> WRITTEN INSTRUCTION
The entire listing is to be repeated verbatim.

> SUPPLIED DATA
-=-=-

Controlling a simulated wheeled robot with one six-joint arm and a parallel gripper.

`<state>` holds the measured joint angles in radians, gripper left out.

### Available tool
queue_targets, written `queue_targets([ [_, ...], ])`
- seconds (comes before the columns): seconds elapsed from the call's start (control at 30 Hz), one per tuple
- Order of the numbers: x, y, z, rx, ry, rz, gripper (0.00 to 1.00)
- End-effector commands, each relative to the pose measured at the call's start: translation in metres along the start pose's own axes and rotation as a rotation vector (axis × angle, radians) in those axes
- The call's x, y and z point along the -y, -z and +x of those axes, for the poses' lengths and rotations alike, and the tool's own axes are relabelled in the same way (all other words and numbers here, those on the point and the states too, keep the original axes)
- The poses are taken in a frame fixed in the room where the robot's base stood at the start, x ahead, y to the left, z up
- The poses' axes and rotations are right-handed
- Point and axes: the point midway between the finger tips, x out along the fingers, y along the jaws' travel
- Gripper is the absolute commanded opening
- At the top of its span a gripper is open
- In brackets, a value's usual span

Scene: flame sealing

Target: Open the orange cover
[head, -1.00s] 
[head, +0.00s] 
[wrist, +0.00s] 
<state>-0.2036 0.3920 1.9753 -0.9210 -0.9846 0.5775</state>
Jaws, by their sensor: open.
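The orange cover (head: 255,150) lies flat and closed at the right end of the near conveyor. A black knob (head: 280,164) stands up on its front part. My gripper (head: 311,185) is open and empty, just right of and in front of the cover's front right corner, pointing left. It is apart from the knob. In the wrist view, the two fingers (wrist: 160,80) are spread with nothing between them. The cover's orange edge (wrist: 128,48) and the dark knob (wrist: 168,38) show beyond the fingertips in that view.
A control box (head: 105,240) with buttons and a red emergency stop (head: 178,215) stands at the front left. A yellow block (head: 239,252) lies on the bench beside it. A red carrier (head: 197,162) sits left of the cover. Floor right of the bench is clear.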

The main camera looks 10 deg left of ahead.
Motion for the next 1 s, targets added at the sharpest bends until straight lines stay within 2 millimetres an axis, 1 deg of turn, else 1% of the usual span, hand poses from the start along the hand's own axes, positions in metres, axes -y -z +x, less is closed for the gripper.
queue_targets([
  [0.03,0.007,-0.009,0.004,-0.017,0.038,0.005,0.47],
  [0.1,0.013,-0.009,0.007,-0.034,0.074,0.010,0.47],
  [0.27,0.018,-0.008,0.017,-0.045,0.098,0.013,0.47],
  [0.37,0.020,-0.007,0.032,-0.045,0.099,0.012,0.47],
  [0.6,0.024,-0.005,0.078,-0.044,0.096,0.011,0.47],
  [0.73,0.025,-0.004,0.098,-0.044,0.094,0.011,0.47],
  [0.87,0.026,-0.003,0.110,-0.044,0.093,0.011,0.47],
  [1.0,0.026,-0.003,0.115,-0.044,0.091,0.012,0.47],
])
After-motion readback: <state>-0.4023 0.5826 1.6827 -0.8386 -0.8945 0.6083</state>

-=-=-

> RESPONSE
Controlling a simulated wheeled robot with one six-joint arm and a parallel gripper.

`<state>` holds the measured joint angles in radians, gripper left out.

### Available tool
queue_targets, written `queue_targets([ [_, ...], ])`
- seconds (comes before the columns): seconds elapsed from the call's start (control at 30 Hz), one per tuple
- Order of the numbers: x, y, z, rx, ry, rz, gripper (0.00 to 1.00)
- End-effector commands, each relative to the pose measured at the call's start: translation in metres along the start pose's own axes and rotation as a rotation vector (axis × angle, radians) in those axes
- The call's x, y and z point along the -y, -z and +x of those axes, for the poses' lengths and rotations alike, and the tool's own axes are relabelled in the same way (all other words and numbers here, those on the point and the states too, keep the original axes)
- The poses are taken in a frame fixed in the room where the robot's base stood at the start, x ahead, y to the left, z up
- The poses' axes and rotations are right-handed
- Point and axes: the point midway between the finger tips, x out along the fingers, y along the jaws' travel
- Gripper is the absolute commanded opening
- At the top of its span a gripper is open
- In brackets, a value's usual span

Scene: flame sealing

Target: Open the orange cover
[head, -1.00s] 
[head, +0.00s] 
[wrist, +0.00s] 
<state>-0.2036 0.3920 1.9753 -0.9210 -0.9846 0.5775</state>
Jaws, by their sensor: open.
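The orange cover (head: 255,150) lies flat and closed at the right end of the near conveyor. A black knob (head: 280,164) stands up on its front part. My gripper (head: 311,185) is open and empty, just right of and in front of the cover's front right corner, pointing left. It is apart from the knob. In the wrist view, the two fingers (wrist: 160,80) are spread with nothing between them. The cover's orange edge (wrist: 128,48) and the dark knob (wrist: 168,38) show beyond the fingertips in that view.
A control box (head: 105,240) with buttons and a red emergency stop (head: 178,215) stands at the front left. A yellow block (head: 239,252) lies on the bench beside it. A red carrier (head: 197,162) sits left of the cover. Floor right of the bench is clear.

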The main camera looks 10 deg left of ahead.
Motion for the next 1 s, targets added at the sharpest bends until straight lines stay within 2 millimetres an axis, 1 deg of turn, else 1% of the usual span, hand poses from the start along the hand's own axes, positions in metres, axes -y -z +x, less is closed for the gripper.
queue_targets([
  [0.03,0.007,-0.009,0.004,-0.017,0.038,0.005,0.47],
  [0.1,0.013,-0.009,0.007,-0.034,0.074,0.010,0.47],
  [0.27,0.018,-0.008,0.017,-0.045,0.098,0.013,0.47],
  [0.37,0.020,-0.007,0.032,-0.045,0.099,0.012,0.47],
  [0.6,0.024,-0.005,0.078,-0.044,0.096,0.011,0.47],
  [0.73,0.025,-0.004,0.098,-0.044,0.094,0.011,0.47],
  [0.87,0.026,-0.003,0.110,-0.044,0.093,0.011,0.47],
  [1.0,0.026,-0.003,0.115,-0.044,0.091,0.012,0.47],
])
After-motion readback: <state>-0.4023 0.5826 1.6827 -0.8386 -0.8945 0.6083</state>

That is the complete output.